* Brief *
Each line of the material below that holds the word "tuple" needs to be copied.
— start of Extracted information —
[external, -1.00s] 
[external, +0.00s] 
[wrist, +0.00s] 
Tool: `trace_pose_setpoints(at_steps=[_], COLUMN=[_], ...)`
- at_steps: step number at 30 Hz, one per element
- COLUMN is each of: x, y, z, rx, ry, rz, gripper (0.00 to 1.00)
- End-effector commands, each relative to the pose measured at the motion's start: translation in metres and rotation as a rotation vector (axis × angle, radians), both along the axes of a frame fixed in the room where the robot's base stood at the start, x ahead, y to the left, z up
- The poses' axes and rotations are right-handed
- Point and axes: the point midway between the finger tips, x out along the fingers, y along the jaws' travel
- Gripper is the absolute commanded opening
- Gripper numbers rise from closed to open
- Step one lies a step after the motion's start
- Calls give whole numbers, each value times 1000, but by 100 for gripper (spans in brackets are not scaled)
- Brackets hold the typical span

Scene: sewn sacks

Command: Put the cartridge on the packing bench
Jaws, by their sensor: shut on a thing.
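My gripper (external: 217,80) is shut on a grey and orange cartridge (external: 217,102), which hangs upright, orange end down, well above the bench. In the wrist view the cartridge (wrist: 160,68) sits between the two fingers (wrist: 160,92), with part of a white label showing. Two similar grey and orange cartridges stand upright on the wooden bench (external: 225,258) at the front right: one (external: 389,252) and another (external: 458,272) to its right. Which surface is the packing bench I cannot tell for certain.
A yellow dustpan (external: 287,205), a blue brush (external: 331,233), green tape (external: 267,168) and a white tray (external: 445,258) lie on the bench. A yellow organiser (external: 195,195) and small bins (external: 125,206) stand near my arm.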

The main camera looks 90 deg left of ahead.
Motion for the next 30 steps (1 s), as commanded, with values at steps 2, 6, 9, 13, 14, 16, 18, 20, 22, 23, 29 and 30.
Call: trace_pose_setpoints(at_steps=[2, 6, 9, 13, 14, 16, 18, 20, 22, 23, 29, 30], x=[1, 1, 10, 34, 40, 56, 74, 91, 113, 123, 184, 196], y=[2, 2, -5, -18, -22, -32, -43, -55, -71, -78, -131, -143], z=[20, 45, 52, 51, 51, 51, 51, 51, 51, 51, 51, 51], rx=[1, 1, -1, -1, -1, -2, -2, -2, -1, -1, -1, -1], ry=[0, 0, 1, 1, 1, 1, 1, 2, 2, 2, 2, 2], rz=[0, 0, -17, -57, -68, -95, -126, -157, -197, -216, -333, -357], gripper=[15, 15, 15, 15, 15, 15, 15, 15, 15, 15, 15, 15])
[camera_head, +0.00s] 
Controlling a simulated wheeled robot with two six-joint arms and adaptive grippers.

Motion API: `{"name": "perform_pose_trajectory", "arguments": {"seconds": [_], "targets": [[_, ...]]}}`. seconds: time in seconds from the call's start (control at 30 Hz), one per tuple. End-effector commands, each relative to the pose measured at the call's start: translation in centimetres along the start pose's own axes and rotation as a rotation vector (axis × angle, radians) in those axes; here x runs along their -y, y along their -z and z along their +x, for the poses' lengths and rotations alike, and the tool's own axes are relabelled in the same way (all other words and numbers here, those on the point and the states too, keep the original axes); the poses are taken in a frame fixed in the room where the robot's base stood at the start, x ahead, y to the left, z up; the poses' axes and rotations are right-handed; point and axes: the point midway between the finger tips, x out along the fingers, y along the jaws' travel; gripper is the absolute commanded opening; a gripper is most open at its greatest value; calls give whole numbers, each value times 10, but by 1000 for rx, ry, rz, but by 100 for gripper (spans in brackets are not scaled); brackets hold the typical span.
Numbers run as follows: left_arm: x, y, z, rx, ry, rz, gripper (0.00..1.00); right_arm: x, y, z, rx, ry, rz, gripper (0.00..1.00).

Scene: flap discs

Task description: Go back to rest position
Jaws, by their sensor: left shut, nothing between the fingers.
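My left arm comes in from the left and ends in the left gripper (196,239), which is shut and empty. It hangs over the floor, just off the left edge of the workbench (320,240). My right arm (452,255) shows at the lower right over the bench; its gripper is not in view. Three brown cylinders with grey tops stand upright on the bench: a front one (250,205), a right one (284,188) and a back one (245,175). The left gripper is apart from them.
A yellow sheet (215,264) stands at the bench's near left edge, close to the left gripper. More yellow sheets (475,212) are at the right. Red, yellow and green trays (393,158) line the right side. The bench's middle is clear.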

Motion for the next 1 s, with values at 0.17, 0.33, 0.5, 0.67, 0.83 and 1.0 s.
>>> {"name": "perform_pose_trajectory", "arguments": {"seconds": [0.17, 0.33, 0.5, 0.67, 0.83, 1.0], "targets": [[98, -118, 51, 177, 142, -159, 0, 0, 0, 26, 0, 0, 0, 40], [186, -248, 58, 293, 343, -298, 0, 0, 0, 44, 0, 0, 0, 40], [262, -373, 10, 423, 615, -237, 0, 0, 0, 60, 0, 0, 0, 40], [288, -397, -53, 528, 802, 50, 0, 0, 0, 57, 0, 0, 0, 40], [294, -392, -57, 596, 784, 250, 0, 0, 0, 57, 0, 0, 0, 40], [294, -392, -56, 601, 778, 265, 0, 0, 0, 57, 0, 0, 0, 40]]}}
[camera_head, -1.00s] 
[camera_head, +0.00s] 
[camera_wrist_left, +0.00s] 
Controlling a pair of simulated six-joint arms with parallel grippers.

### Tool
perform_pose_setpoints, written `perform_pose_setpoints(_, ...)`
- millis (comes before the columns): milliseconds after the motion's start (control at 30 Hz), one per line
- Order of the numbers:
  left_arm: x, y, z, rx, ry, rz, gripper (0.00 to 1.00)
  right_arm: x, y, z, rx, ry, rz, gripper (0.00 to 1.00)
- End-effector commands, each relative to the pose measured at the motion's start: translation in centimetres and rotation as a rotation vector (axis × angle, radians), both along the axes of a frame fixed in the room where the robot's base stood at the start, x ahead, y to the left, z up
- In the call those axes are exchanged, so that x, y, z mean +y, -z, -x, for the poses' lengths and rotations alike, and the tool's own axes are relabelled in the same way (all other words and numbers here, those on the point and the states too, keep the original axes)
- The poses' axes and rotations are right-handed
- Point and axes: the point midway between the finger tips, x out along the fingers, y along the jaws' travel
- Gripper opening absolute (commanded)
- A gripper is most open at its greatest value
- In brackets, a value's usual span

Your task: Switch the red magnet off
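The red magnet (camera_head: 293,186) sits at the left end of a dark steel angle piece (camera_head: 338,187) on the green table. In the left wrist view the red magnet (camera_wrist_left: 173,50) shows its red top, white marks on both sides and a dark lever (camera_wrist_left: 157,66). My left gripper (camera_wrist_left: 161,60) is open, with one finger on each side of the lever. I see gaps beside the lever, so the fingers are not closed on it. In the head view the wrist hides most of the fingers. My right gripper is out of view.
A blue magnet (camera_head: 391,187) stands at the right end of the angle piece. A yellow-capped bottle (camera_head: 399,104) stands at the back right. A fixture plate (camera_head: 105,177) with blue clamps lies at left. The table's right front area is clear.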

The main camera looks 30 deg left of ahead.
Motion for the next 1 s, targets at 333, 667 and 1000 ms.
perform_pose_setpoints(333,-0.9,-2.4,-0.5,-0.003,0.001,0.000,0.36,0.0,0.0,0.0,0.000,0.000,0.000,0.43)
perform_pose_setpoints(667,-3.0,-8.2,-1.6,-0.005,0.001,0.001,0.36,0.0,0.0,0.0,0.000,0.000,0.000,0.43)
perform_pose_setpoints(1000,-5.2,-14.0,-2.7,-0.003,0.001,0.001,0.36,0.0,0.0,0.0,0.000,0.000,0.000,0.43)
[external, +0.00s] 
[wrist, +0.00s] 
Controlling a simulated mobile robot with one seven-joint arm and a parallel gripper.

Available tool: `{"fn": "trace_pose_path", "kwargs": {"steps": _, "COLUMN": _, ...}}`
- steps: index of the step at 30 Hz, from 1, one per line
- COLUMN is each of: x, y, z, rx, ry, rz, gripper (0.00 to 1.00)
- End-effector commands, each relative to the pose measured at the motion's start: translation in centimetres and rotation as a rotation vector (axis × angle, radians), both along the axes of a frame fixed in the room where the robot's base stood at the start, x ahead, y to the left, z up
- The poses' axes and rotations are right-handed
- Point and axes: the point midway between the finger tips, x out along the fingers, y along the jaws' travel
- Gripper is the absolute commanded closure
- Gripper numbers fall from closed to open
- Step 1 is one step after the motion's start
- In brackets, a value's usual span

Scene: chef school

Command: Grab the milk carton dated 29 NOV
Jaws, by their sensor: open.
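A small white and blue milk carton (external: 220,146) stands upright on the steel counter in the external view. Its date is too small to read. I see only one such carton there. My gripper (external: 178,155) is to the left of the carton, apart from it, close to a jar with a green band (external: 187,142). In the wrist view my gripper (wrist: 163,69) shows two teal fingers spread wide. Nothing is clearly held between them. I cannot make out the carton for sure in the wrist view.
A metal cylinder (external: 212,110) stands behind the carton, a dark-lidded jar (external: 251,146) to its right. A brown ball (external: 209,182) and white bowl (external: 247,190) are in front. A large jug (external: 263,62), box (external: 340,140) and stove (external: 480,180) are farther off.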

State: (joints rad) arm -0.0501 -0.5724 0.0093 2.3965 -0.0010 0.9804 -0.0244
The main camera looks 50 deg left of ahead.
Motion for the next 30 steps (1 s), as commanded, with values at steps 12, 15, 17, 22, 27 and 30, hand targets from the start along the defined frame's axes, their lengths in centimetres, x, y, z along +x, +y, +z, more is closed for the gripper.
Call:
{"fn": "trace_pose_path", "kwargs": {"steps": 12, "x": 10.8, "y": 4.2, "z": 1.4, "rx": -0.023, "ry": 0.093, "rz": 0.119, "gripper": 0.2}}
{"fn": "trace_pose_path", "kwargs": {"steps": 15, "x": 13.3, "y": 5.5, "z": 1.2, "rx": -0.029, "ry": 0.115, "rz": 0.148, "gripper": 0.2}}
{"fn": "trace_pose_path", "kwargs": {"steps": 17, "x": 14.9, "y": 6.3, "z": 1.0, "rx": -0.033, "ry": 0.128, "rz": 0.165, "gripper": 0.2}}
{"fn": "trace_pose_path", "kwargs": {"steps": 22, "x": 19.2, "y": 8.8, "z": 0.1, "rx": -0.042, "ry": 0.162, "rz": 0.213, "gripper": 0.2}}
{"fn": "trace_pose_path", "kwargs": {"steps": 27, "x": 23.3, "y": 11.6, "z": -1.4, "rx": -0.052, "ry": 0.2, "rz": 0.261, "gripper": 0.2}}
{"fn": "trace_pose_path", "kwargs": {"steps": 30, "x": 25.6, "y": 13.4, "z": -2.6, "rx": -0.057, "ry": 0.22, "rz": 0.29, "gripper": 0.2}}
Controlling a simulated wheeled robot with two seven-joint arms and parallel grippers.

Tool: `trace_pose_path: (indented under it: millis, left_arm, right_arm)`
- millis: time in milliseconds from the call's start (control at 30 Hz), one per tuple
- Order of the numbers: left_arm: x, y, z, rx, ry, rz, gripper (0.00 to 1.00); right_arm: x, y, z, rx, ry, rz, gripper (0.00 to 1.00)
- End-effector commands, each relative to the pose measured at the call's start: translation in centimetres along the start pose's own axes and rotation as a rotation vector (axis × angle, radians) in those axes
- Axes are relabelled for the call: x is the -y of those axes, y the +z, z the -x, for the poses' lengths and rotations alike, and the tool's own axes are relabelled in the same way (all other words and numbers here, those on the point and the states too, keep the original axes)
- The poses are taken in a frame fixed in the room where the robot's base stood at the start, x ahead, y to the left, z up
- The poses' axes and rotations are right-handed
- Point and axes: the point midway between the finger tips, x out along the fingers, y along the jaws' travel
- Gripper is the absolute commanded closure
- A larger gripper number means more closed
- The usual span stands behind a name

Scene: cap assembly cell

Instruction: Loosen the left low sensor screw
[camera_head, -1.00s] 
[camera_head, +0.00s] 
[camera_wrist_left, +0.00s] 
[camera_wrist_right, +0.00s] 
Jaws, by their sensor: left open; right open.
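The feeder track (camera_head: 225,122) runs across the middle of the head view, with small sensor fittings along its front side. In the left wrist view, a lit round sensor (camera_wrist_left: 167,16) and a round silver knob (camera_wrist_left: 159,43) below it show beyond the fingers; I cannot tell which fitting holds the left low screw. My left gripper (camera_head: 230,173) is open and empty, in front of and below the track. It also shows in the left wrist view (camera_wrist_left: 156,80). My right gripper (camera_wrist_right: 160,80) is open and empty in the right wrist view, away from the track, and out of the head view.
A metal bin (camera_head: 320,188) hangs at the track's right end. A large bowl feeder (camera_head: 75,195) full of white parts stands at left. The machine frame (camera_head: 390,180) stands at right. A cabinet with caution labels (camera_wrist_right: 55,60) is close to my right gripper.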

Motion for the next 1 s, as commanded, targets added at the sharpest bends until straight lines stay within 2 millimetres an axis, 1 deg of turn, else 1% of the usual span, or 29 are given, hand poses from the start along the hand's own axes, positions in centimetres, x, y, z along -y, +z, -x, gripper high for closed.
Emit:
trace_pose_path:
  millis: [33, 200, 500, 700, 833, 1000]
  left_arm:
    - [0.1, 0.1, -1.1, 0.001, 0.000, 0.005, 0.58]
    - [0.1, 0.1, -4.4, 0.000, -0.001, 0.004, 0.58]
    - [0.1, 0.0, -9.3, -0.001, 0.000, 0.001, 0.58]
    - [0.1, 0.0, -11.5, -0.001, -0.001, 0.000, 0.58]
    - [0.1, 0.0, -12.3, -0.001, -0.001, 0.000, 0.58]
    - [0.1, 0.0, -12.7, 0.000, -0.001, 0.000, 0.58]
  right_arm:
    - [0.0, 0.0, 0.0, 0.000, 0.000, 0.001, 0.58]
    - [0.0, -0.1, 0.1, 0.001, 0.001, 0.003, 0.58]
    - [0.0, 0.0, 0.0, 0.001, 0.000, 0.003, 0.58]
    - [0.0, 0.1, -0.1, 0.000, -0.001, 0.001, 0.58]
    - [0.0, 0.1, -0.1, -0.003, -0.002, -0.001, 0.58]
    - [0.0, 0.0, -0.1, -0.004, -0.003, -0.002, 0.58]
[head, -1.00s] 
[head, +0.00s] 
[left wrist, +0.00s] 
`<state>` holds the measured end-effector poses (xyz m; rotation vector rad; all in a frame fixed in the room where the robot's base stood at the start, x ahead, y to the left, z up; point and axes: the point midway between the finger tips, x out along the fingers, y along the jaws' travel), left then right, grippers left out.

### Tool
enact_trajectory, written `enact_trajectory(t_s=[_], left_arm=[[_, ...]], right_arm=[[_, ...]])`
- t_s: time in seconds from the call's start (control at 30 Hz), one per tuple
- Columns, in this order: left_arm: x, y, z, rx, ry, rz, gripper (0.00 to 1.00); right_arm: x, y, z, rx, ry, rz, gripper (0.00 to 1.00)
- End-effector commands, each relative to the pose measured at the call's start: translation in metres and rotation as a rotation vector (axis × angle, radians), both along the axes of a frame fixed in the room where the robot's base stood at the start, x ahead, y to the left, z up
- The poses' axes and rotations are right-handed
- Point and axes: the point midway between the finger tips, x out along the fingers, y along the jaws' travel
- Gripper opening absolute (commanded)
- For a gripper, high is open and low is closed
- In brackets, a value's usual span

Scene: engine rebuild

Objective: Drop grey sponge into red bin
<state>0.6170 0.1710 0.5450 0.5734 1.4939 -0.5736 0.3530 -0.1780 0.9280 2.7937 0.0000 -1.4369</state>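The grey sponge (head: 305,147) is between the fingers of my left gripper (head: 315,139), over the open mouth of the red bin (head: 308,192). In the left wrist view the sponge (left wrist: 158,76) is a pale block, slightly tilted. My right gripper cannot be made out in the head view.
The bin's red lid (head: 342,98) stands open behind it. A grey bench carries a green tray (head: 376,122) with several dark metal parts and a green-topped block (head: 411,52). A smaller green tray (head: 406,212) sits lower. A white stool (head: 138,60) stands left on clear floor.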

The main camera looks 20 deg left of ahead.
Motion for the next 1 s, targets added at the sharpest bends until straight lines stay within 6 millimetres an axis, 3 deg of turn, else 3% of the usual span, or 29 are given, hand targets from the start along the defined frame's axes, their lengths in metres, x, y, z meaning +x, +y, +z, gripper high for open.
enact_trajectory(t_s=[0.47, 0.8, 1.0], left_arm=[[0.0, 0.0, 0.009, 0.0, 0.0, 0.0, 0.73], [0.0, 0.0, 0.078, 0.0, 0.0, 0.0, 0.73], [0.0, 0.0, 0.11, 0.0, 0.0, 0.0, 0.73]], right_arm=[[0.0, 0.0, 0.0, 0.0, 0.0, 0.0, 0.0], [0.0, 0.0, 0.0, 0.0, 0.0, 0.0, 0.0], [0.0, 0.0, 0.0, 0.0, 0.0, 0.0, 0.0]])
— end of Extracted information —
* Output below *
Motion API: `{"name": "perform_pose_trajectory", "arguments": {"seconds": [_], "targets": [[_, ...]]}}`. seconds: time in seconds from the call's start (control at 30 Hz), one per tuple. End-effector commands, each relative to the pose measured at the call's start: translation in centimetres along the start pose's own axes and rotation as a rotation vector (axis × angle, radians) in those axes; here x runs along their -y, y along their -z and z along their +x, for the poses' lengths and rotations alike, and the tool's own axes are relabelled in the same way (all other words and numbers here, those on the point and the states too, keep the original axes); the poses are taken in a frame fixed in the room where the robot's base stood at the start, x ahead, y to the left, z up; the poses' axes and rotations are right-handed; point and axes: the point midway between the finger tips, x out along the fingers, y along the jaws' travel; gripper is the absolute commanded opening; a gripper is most open at its greatest value; calls give whole numbers, each value times 10, but by 1000 for rx, ry, rz, but by 100 for gripper (spans in brackets are not scaled); brackets hold the typical span.
- millis: time in milliseconds from the call's start (control at 30 Hz), one per tuple
- t_s: time in seconds from the call's start (control at 30 Hz), one per tuple

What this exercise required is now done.